#### DATASET EXTRACT
[Start]

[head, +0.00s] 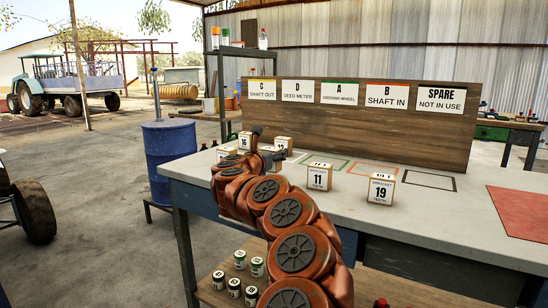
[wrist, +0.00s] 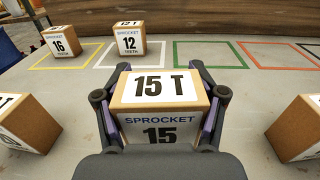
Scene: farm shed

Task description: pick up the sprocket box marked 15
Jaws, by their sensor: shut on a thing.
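The sprocket box marked 15 (wrist: 158,90) is a small cardboard box with white labels, reading 15 T on top and SPROCKET 15 on its side. My gripper (wrist: 161,98) is shut on it, with one dark finger against each side. Its lower part is hidden by my gripper, and I cannot tell whether it touches the bench. In the head view my gripper (head: 270,153) is over the left part of the bench, and my arm hides most of what it holds.
On the grey bench (head: 450,210), box 16 (wrist: 63,41) and box 12 (wrist: 129,38) stand behind. Box 11 (head: 319,177) and box 19 (head: 381,190) stand to the right. Another box (wrist: 23,122) is close on the left. A wooden sign board (head: 330,128) closes the back.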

[End]

#### YOUR INSTRUCTIONS
Write the full listing out again with every line unchanged, but include no pictures.

#### ANSWER FOR THE TASK
[head, +0.00s] 
[wrist, +0.00s] 
Scene: farm shed

Task description: pick up the sprocket box marked 15
Jaws, by their sensor: shut on a thing.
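The sprocket box marked 15 (wrist: 158,90) is a small cardboard box with white labels, reading 15 T on top and SPROCKET 15 on its side. My gripper (wrist: 161,98) is shut on it, with one dark finger against each side. Its lower part is hidden by my gripper, and I cannot tell whether it touches the bench. In the head view my gripper (head: 270,153) is over the left part of the bench, and my arm hides most of what it holds.
On the grey bench (head: 450,210), box 16 (wrist: 63,41) and box 12 (wrist: 129,38) stand behind. Box 11 (head: 319,177) and box 19 (head: 381,190) stand to the right. Another box (wrist: 23,122) is close on the left. A wooden sign board (head: 330,128) closes the back.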

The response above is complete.